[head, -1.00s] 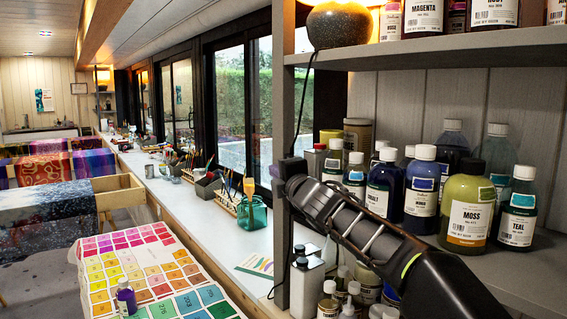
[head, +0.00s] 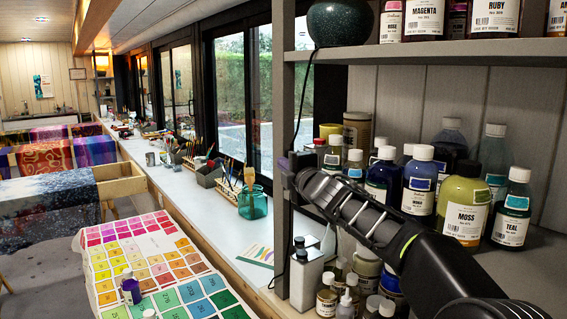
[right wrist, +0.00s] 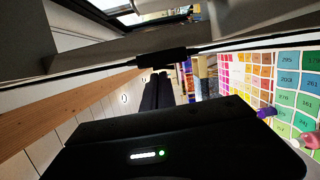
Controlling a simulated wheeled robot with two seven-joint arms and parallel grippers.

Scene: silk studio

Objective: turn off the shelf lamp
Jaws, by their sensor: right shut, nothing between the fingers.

• **What you are asked to do**
Copy out, unchanged, the span of lines beginning with the one that includes "[right wrist, +0.00s]" and running through the final line of the material above. Leave the pictures out.

• **Exercise answer**
[right wrist, +0.00s] 
Controlling a simulated wheeled robot with two seven-joint arms and parallel grippers.

Scene: silk studio

Objective: turn off the shelf lamp
Jaws, by their sensor: right shut, nothing between the fingers.

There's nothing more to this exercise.